Cornerstone: The Rasp by Philip MacDonald.

I thought I would devote part of this summer to catching up on the books I've missed on the Haycraft-Queen Cornerstone list---those mysteries published between 1748 and 1952 that were deemed essential by Howard Haycraft and Frederic Dannay. To date, I've read 34 works on the list.

I've been intrigued by the work of Scottish writer Philip MacDonald (1899-1981) since I saw the 1956 film Twenty-Three Paces to Baker Street (which features Van Johnson as a blind playwright who overhears a kidnapping plot). MacDonald, grandson of writer George MacDonald, is probably best known for the Edgar-nominated The List of Adrian Messenger (1959), but two of his other works appear on the Cornerstone list: The Rasp (1924) and The Nursemaid Who Disappeared (aka Warrant for X, 1938, the basis for Twenty-Three Paces to Baker Street).
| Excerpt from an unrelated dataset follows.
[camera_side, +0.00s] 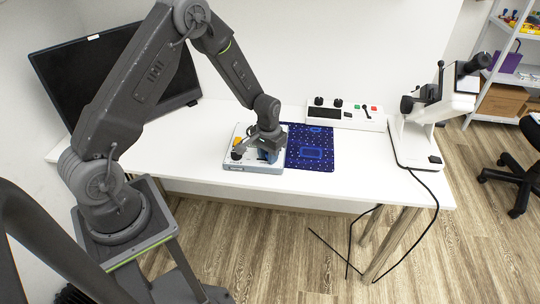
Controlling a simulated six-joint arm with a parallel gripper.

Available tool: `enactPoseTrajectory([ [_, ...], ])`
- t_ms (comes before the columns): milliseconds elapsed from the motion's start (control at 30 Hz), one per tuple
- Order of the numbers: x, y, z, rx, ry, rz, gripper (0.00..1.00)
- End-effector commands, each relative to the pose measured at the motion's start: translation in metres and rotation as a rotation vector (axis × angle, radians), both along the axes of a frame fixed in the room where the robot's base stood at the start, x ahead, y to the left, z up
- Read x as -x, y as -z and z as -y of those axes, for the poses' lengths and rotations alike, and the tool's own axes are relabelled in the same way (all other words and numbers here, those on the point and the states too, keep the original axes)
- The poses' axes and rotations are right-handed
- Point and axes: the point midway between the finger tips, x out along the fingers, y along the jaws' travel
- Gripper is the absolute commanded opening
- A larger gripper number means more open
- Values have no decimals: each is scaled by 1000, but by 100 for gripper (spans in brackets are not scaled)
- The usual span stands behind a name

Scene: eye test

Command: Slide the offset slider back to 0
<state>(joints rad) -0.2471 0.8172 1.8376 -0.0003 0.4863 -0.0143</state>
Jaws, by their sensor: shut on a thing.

The Rasp introduces the "hawky" Anthony Ruthven Gethryn, a former WWI secret agent, who looks into the murder of a cabinet minister. The hulking secretary is arrested, as his fingerprints were found on the murder weapon (a wood-rasp, a tool used in furniture making), and the grandfather clock was obligingly stopped to provide the time of the murder. Or does it? Gethryn is suspicious of the obvious clues.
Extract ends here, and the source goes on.